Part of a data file

• • • • •

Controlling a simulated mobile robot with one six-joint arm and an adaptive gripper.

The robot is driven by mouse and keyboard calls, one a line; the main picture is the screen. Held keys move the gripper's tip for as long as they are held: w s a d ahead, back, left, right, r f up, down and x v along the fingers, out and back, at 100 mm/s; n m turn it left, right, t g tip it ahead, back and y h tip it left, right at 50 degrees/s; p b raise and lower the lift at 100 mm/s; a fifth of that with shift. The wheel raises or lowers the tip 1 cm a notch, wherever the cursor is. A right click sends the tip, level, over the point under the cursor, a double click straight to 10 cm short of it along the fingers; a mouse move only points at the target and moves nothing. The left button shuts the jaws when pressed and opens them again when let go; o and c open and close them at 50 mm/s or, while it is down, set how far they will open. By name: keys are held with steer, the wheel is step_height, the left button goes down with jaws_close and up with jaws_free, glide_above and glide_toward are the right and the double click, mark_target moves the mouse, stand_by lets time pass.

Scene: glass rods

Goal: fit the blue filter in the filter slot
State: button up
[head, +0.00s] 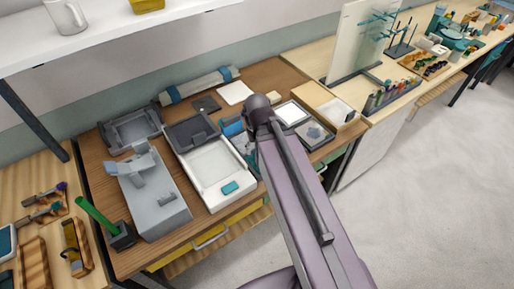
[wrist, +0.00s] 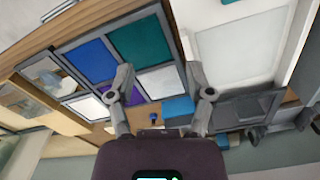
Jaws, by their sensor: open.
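The blue filter (wrist: 90,61) is a flat square lying in a compartment of a grey divided tray (wrist: 117,33) in the wrist view. Teal, white and purple squares lie in the tray's other compartments. My gripper (wrist: 159,68) is open and empty above the tray, with the blue filter to the left of its fingers. In the head view my arm covers most of the tray, and a blue piece (head: 232,128) shows beside the arm; my fingers are hidden. A grey machine (head: 158,205) stands at the left of the bench. I cannot make out the filter slot for certain.
A shallow box with a white panel (head: 213,168) lies left of the tray; its panel also shows in the wrist view (wrist: 240,48). A green rod (head: 92,214) leans in a dark holder at front left. A rolled bundle (head: 200,86) lies at the back.

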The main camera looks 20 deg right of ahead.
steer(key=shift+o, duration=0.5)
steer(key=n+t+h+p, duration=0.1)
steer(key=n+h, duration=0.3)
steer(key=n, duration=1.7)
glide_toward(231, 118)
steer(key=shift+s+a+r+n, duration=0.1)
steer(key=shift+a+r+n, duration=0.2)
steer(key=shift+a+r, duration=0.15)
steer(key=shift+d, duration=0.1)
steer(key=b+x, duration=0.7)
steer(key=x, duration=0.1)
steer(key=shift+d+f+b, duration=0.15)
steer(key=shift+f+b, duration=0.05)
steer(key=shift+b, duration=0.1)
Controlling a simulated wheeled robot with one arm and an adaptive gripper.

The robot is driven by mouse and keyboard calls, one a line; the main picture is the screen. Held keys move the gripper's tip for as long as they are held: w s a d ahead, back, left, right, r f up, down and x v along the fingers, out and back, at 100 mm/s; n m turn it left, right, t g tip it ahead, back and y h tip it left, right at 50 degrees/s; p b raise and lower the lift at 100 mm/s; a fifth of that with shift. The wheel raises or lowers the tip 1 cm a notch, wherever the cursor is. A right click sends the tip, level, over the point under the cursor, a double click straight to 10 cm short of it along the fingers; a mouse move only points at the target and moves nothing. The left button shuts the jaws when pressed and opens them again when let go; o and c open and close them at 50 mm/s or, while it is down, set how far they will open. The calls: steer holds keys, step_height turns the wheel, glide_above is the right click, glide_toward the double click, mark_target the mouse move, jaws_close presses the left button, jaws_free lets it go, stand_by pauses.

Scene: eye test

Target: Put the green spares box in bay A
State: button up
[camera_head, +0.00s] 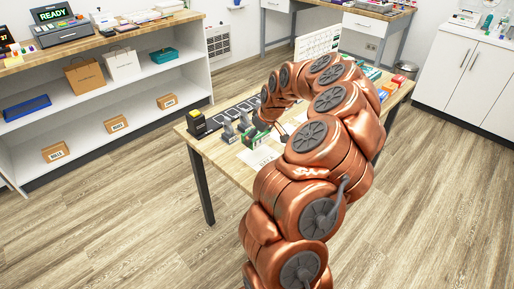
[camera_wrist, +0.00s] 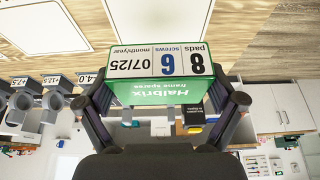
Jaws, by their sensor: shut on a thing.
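The green spares box (camera_wrist: 150,93) is between the two fingers of my gripper (camera_wrist: 158,100) in the wrist view. That view is upside down. The box's label reads "Halbrix frame spares", 8 pads, 6 screws, 07/25. My gripper is shut on the box, one finger on each side. In the head view the green box (camera_head: 252,138) shows small over the wooden table (camera_head: 222,157), beside grey holders, with my gripper (camera_head: 273,132) partly hidden by my arm. I cannot tell whether it touches the table. No bay marked A can be read.
Grey holders (camera_head: 229,131) with number labels stand left of the box; they also show in the wrist view (camera_wrist: 50,100). A black and yellow item (camera_head: 197,123) is at the table's left corner. A white sheet (camera_head: 259,157) lies near the front edge. A dark strip (camera_head: 241,109) lies behind.

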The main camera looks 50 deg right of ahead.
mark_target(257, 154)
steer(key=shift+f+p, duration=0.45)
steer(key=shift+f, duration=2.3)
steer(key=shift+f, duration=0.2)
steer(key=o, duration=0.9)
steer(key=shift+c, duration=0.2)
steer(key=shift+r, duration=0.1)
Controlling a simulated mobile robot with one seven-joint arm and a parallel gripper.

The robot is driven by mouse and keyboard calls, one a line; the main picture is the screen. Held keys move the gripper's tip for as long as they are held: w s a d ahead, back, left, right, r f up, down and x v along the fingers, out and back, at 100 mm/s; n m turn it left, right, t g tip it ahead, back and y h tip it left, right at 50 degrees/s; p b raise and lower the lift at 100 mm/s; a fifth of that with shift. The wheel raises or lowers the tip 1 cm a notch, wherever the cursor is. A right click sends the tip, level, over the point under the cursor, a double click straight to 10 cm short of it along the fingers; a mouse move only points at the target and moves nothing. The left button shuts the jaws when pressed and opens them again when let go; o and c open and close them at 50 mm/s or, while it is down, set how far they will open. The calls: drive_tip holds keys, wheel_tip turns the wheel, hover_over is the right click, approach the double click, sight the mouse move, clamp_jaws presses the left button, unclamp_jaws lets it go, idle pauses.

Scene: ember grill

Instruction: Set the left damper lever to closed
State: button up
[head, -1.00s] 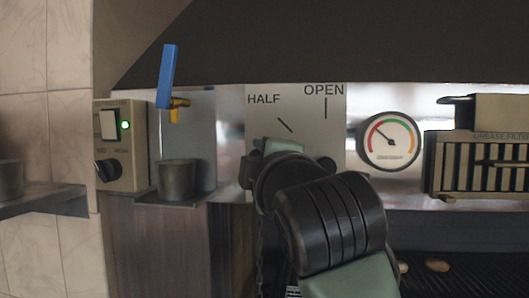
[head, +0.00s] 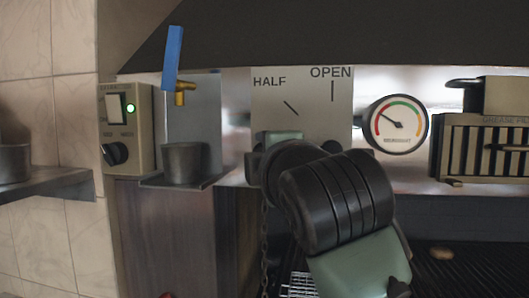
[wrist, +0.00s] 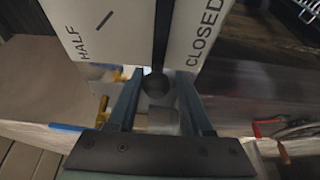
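The damper plate (head: 318,101) is pale, with HALF and OPEN printed on it in the head view; my arm covers its lower left. In the wrist view the plate (wrist: 200,14) reads HALF and CLOSED. The dark lever (wrist: 163,32) runs down between these two words and ends in a round dark knob (wrist: 155,85). My gripper (wrist: 159,82) has a finger on each side of the knob, apart, with a narrow gap visible on the right side. In the head view my wrist hides the lever and fingertips.
A round gauge (head: 399,124) and a slatted grease filter (head: 485,147) are to the right. A blue-handled tap (head: 173,58), a metal cup (head: 183,162) and a switch box (head: 127,128) are to the left. The dark hood hangs above.

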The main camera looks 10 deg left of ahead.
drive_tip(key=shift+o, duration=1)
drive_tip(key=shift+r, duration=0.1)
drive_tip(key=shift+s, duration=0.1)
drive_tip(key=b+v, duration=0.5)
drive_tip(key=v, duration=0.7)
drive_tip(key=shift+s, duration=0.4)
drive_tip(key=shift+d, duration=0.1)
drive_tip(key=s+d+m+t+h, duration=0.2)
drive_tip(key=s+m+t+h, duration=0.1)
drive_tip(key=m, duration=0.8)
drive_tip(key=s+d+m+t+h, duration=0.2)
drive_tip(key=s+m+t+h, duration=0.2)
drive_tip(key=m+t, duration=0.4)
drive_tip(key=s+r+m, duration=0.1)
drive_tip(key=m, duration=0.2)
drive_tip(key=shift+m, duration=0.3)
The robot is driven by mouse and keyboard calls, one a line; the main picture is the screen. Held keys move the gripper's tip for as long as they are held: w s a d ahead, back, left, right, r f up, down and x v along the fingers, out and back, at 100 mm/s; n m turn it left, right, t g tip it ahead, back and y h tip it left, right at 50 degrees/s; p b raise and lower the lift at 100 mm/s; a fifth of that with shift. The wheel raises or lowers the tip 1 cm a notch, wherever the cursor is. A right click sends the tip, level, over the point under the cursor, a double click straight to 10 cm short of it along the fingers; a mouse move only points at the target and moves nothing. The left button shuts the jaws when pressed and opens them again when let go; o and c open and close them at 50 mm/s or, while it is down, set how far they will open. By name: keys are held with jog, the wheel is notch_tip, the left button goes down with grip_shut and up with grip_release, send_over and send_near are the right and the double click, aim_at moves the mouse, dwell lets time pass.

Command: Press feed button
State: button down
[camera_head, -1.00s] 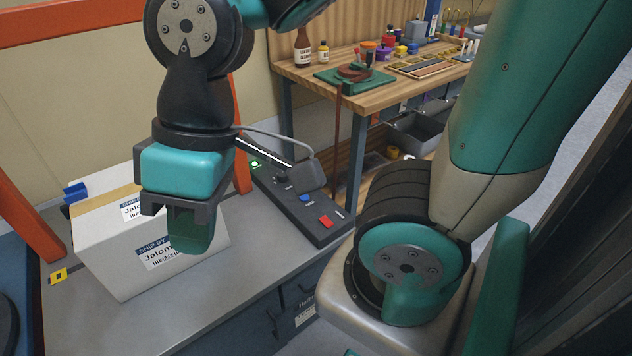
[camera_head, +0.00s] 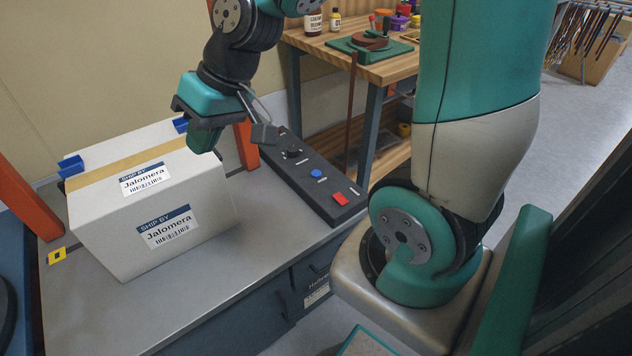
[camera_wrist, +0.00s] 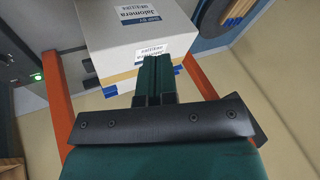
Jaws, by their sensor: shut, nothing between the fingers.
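The dark control panel (camera_head: 312,186) lies on the grey bench right of the carton. I cannot read which button is the feed button. My gripper (camera_head: 203,142) is shut and empty, pointing down near the carton's back right top edge, left of the panel and apart from its buttons. In the wrist view the shut green fingers (camera_wrist: 155,78) show before the carton, and a lit green light (camera_wrist: 36,76) shows at the left edge.
The white carton (camera_head: 120,222) with Jalomera labels fills the bench's left half. Orange posts (camera_head: 28,200) stand by it. A yellow tag (camera_head: 57,256) lies at the bench's left. A wooden workbench (camera_head: 385,68) stands behind. Bare bench (camera_head: 235,275) is in front.

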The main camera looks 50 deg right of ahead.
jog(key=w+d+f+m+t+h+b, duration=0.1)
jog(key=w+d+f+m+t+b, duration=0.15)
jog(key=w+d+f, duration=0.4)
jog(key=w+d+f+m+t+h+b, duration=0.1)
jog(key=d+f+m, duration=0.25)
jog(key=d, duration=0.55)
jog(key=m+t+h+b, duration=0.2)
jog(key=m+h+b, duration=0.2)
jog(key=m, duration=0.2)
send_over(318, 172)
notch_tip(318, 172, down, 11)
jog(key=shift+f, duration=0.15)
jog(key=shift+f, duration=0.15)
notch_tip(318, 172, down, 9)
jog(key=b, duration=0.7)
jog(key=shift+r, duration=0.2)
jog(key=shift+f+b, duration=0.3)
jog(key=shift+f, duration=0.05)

• • • • •

= WRITTEN EXERCISE =
Scan the lines for the string "simulated". Copy out each line that matches.

= ANSWER FOR THIS EXERCISE =
Controlling a simulated mobile robot with one six-joint arm and an adaptive gripper.
Controlling a simulated wheeled robot with one arm and an adaptive gripper.
Controlling a simulated mobile robot with one seven-joint arm and a parallel gripper.

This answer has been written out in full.